With the commissioning of the new refinery in its Special Economic Zone (SEZ), RIL’s Jamnagar refinery became the petroleum hub of the world. With 1.24 Mn barrels per day of nominal crude processing capacity, it is the single largest refining complex in the world. Meanwhile Gas Authority of India (GAIL) won the rights to lay a 1550 km, US $ 1 Bn natural gas pipeline from Surat in Gujarat to Paradip in Orissa, connecting the country’s west and east coasts.

Along with RIL, the Vedanta controlled Cairn India became one of the largest independent oil and gas exploration and production companies in India with a market capitalisation of US$ 10 Bn. Smaller Indian companies too were invited to participate in India’s quest for oil and gas with the announcement of Discovered Small Field Policy which was laid open to all companies. The Ministry of Petroleum announced India’s Hydrocarbon Vision 2025 policy, in which 100 percent of the Indian sedimentary area is to be appraised. On land area covers 1.63 Mn Sq Km (48.5 percent) and offshore area covers 1.73 Mn Sq. Km. This represents a massive market for the Indian and international oil and gas players.

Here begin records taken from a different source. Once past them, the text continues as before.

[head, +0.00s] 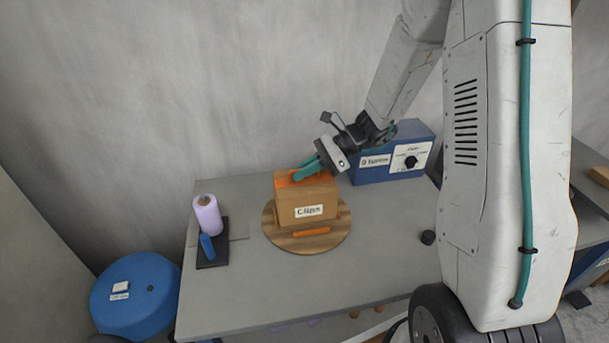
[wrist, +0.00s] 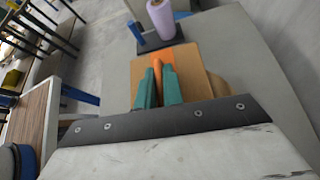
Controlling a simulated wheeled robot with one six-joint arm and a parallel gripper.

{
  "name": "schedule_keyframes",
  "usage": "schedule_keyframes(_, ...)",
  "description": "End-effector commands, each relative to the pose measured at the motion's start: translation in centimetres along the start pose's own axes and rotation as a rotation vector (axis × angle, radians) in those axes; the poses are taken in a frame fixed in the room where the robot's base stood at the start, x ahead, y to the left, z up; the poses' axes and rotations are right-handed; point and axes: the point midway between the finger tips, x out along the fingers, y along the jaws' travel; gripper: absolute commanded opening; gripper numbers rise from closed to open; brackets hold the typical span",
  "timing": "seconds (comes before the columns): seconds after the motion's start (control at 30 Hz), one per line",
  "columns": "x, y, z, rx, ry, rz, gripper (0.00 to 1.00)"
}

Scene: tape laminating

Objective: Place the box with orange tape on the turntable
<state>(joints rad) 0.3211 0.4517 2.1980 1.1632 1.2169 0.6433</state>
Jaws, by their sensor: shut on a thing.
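The cardboard box (head: 306,208) with orange tape on top and a white label on its front sits on the round wooden turntable (head: 272,234) in the head view. My gripper (head: 304,172) is at the top of the box, with its teal fingers reaching over the taped top. In the wrist view the box (wrist: 198,72) lies beyond the teal fingers (wrist: 160,80), which are shut on an orange piece at the box top. A separate orange strip (head: 311,232) shows at the front of the turntable. The box's underside is hidden.
A purple film roll (head: 207,215) and a blue-handled item (head: 207,246) stand on a dark base at the table's left. A blue control box (head: 394,157) is at the back right. The table's (head: 260,300) front is clear. A blue round drum (head: 135,300) stands left of the table.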

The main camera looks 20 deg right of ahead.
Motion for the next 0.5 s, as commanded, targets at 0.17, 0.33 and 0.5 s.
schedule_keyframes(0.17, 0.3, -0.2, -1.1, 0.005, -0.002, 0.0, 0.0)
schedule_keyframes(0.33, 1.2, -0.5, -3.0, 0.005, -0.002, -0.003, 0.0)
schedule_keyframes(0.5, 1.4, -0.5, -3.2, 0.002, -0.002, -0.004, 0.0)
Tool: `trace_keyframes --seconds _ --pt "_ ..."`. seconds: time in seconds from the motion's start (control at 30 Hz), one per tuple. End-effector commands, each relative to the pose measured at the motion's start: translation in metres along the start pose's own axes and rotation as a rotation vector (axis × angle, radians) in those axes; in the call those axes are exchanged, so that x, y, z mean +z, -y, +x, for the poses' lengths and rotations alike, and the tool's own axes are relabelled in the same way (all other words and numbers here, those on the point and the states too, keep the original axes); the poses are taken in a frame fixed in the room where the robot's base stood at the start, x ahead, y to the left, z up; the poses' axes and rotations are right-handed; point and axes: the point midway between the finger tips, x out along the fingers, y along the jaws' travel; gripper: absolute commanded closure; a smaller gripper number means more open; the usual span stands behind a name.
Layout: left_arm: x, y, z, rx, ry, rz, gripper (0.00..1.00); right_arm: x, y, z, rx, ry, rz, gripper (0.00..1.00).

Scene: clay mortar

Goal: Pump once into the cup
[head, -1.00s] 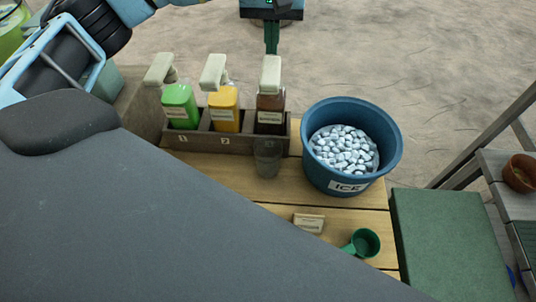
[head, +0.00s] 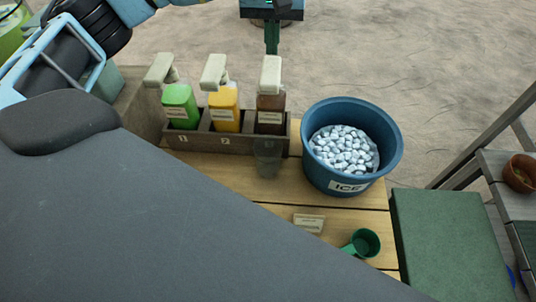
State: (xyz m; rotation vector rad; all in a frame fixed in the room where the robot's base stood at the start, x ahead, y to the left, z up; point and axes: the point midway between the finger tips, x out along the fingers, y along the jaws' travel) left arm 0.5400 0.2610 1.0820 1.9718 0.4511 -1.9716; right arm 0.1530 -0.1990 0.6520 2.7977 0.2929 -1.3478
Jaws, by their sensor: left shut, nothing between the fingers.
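My left gripper (head: 272,40) is shut and empty, its dark green fingers pointing down at the top of the view. The fingertips end right at the far end of the pale pump head (head: 270,74) of the dark brown bottle (head: 270,112); I cannot tell whether they touch. A clear cup (head: 267,160) stands just in front of that bottle, under its pump, and looks empty. A green bottle (head: 180,104) and a yellow bottle (head: 224,106) with the same pumps stand to its left. My right gripper is not in view.
The bottles sit in a brown rack (head: 200,141) on a wooden table (head: 345,221). A blue ice bucket (head: 320,168) stands right of the cup. A small label block (head: 309,223) and a green scoop (head: 364,243) lie in front. A green box (head: 445,245) is at right.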

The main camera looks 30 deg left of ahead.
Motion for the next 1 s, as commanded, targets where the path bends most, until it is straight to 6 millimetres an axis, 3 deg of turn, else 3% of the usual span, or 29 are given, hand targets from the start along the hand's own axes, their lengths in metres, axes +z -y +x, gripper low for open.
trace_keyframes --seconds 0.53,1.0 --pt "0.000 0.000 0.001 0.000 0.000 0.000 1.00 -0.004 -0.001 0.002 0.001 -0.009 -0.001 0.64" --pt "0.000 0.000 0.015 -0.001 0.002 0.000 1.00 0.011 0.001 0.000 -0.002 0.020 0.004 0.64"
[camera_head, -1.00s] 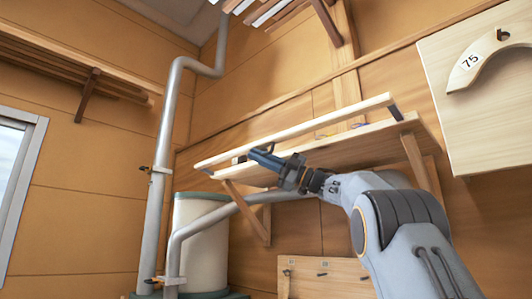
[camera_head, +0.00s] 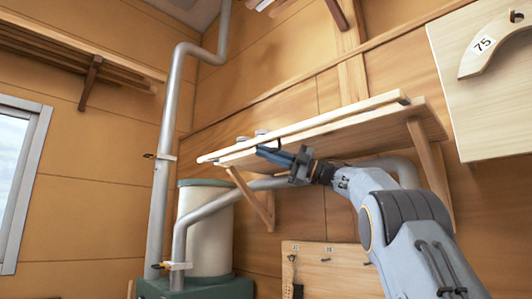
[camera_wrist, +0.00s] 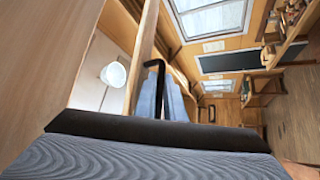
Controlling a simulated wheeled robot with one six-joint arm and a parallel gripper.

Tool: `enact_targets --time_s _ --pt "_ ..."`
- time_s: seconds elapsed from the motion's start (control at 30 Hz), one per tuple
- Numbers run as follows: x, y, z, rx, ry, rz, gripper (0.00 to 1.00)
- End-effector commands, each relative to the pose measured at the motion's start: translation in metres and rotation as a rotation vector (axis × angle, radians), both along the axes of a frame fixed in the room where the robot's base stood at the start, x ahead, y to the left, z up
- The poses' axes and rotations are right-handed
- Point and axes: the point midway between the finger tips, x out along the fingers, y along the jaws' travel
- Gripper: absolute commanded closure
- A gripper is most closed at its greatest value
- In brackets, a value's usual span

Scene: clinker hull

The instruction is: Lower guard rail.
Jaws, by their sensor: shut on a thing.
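The guard rail (camera_head: 345,117) is a long pale wooden bar along the front of the wall shelf (camera_head: 405,126). It now lies low, close to the shelf's front edge. My gripper (camera_head: 270,153) is at the rail's underside, left of its middle, with its blue fingers shut. The exact grip is partly hidden by the fingers.
Small grey items (camera_head: 262,132) show behind the rail on the shelf. A wooden brace (camera_head: 252,197) supports the shelf. A grey pipe (camera_head: 166,150) and a pale tank (camera_head: 211,240) stand to the left.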

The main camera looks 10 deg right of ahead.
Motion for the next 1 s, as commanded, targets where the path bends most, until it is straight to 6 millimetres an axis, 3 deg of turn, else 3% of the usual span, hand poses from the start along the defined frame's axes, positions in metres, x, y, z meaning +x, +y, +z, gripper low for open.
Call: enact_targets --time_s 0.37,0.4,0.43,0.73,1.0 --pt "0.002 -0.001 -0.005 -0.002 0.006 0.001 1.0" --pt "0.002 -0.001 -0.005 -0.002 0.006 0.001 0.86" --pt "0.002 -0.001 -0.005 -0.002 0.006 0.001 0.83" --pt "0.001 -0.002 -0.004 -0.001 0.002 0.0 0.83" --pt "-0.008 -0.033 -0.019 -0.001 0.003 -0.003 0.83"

Finally the experience of the war in Ukraine and subsequent embargoes have brought home to the Government of India the absolute necessity to become rapidly self reliant in oil and gas, and to successfully implement the ‘Make in India’ policy. In this context, the transfer of technology and joint ventures with suitable international oil and gas players has become the need of the hour.

From the socialistic days of the nineties, to the rapidly changing dynamics of the present age, the Indian oil and gas industry continues to evolve for the long road that lays ahead.